The final tally of nine against, 138 in favor, and 41 abstentions demonstrates just how fully the Europeans bought into the Palestinian case that a vote against the UN bid was a vote against Abbas in favor of Hamas, a vote against so-called diplomacy in favor of rockets. In so voting, Europe has attempted to see a right made from the addition of a second wrong. This may have succeeded in temporarily returning Abbas to the spotlight, but it relegates the prospect of negotiations, and therefore Palestinian statehood, to an even more distant future.
Further, Europe’s pusillanimity has stuck the U.S. and Canada alone holding the leadership hot potato, the only adults left in the room. Even without European support, the UN bid was assured easy passage. But the Europeans have turned what would have been the folly of outliers and usual suspects into accredited validation, a Bizarro World coalition of the willing. Of 27 European countries, only the Czechs came up with a no. The rest, even those whose post-vote speeches signaled significant skepticism surrounding the bid’s value, could at best muster abstentions.

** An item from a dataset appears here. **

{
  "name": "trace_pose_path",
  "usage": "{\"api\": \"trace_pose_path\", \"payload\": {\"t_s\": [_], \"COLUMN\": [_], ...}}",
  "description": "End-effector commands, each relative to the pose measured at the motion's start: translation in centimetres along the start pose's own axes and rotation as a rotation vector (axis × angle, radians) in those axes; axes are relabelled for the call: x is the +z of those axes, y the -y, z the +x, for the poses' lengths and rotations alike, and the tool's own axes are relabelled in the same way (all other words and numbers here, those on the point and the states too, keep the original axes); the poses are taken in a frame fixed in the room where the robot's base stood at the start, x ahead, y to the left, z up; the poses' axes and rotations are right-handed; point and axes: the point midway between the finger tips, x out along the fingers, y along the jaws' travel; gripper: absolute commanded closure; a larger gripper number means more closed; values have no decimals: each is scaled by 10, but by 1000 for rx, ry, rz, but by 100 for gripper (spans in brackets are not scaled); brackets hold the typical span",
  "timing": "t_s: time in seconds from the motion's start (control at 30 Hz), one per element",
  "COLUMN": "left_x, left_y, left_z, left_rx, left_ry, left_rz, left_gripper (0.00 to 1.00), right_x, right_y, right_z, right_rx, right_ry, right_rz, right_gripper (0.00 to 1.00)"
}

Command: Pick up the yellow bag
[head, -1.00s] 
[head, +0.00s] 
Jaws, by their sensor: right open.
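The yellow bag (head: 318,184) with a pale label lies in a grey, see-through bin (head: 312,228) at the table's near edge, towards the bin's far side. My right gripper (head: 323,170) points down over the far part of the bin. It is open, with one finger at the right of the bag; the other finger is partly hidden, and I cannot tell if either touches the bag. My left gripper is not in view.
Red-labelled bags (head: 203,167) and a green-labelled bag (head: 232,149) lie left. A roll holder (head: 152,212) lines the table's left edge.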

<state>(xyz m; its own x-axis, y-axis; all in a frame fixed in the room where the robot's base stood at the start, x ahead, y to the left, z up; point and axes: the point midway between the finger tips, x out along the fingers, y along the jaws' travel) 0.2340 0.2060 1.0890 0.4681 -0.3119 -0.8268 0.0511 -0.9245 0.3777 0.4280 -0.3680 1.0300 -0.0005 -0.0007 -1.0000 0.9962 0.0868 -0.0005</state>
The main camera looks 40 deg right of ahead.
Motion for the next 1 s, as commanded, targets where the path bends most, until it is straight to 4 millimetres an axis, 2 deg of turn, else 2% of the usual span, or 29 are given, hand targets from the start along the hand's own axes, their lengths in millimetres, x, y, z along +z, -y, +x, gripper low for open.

Despite the assertions of successive European representatives that their governments’ support for the bid was designed to spark the resumption of negotiations and the realization of a two-state solution, all are well aware that Thursday’s theater achieved the exact opposite. They know that the Magi-esque gift they bestowed on the Palestinians may encourage additional unilateral attempts to gain rhetorical ground in circumventing direct negotiations and in violating past agreements between the parties. They know that it risks discouraging the much harder and less glamorous work of trudging toward statehood.
And perhaps through the antics of the last few days, the Europeans have gained additional clarity regarding Palestinian motivations. The United Kingdom, for example, all but begged the Palestinian team to give them just grounds for supporting the UN bid, requesting what should be stock assurances that the Palestinians would return to negotiations without precondition following the vote, and that they would commit to not use their shiny new status as pretext to cynically pursue Israel at the International Criminal Court. Having been unable to wrest this bare minimum from the Palestinians, the UK was forced to begrudgingly abstain.
In truth, while recent emboldening of Hamas has added a dire complicating wrinkle, Abbas himself bears significant responsibility for the demise of his own reputation. By foot-dragging since 2009 and refusing to accept Israel’s standing invitation to the negotiating table, he has turned himself into the resident wallflower.
So while the Europeans are right to seek ways to bolster Abbas and his Fatah party and to sideline Hamas, the only way to truly succeed in this aim is through firmly demanding an immediate return to direct bilateral negotiations, the sole possible path to Palestinian statehood. Though they can’t fully undo the damage of their actions on Thursday, the Europeans can stem the bleeding by considering moves such as that proposed by the U.S. Congress: penalize the Palestinians for taking up charges against Israel in the UN court system or continued refusal to engage in negotiations. And they must make it clear they will no longer enable the Palestinian habit of international pageantry, an addiction that might deliver a short-lived high, but threatens the survival of the peace process, and along with it, Abbas’s ultimate legitimacy.